EXERCISE REQUIREMENTS ->
Whenever a line below holds the word "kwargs", copy that line.

EXTRACTED MATERIAL ->

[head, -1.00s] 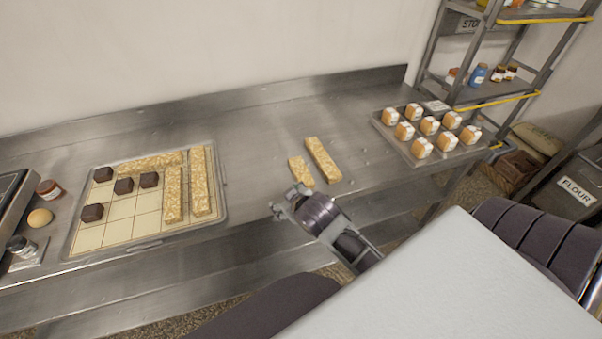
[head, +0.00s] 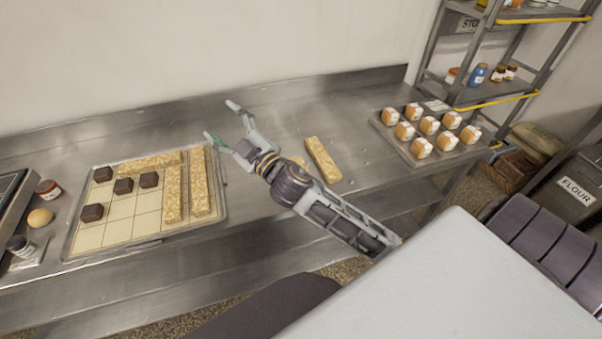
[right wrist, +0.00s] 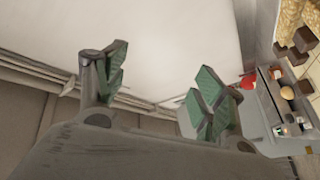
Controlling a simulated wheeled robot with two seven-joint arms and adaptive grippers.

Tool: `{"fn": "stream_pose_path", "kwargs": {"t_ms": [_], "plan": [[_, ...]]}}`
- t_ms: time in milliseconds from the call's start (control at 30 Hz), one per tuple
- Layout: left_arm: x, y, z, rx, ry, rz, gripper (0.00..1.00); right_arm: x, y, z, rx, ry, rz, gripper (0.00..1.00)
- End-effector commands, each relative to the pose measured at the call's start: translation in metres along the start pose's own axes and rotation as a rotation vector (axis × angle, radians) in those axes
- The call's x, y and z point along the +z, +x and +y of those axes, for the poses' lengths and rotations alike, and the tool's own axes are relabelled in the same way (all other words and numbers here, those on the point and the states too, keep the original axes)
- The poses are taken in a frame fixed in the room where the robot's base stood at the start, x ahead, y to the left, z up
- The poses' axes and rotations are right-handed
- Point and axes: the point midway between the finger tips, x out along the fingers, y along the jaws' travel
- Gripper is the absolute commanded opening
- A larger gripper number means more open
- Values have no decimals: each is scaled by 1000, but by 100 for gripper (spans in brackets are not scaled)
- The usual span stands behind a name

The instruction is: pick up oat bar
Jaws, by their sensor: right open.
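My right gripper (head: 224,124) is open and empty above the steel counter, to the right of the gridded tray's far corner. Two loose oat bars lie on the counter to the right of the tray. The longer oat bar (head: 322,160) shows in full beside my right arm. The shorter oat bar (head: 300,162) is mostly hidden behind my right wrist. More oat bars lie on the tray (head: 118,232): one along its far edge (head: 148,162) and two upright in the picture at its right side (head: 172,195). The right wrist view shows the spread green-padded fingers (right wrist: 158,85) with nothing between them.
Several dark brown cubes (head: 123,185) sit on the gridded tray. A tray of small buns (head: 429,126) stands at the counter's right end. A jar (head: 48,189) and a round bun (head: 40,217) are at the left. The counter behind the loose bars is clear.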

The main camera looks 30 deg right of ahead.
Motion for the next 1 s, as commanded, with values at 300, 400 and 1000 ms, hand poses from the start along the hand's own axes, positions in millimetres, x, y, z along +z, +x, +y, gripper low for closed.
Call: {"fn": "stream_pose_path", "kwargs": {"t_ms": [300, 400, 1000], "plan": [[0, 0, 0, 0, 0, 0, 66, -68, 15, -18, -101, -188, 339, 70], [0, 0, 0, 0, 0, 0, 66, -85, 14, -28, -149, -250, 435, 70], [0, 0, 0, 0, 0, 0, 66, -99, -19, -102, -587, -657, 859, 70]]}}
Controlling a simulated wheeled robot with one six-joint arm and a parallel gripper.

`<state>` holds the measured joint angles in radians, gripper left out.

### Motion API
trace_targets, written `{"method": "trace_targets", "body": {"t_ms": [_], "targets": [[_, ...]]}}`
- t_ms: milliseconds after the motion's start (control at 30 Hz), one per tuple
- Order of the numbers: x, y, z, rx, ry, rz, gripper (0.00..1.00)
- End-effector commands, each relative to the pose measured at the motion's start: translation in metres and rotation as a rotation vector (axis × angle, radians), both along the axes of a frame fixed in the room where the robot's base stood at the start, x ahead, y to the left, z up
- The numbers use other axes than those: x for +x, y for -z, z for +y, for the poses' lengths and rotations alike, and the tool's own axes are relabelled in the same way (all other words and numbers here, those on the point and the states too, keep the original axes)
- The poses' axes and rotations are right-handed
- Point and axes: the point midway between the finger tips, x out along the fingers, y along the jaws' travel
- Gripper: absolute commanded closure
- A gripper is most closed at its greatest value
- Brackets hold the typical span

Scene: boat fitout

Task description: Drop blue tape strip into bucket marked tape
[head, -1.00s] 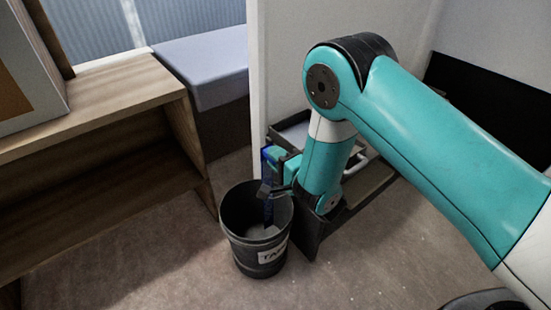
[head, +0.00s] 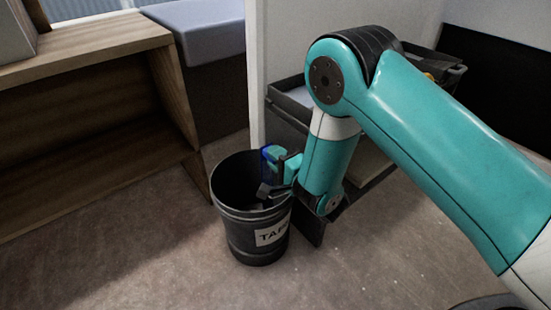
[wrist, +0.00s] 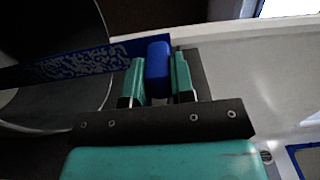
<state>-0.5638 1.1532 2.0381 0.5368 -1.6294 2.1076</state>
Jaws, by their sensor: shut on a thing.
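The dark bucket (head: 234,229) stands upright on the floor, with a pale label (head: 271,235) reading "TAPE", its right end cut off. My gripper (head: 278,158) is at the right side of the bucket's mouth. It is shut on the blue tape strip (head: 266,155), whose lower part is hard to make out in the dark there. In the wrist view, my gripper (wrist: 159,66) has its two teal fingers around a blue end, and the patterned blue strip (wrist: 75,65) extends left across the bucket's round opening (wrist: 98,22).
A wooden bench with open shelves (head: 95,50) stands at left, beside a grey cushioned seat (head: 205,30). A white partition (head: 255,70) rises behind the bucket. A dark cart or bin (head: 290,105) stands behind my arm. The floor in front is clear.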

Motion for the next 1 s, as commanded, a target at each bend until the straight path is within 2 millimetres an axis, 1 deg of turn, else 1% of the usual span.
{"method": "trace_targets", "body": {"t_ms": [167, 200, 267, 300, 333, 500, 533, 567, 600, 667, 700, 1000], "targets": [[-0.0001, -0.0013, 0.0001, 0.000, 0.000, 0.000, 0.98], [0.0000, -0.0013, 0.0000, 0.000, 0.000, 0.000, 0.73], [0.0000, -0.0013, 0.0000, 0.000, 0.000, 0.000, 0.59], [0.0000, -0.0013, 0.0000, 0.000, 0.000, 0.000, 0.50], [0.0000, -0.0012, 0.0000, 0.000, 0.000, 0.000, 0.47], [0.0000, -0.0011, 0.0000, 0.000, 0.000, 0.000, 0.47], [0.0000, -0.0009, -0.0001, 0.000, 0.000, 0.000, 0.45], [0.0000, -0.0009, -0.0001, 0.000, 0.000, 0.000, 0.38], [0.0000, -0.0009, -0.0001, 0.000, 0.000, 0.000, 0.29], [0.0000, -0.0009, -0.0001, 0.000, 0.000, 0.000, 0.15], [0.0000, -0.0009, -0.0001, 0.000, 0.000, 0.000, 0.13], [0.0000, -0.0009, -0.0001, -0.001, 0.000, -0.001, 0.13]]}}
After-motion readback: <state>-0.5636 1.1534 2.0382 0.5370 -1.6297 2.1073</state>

RIGHT ANSWER ->
Tool: `{"fn": "stream_pose_path", "kwargs": {"t_ms": [_], "plan": [[_, ...]]}}`
Call: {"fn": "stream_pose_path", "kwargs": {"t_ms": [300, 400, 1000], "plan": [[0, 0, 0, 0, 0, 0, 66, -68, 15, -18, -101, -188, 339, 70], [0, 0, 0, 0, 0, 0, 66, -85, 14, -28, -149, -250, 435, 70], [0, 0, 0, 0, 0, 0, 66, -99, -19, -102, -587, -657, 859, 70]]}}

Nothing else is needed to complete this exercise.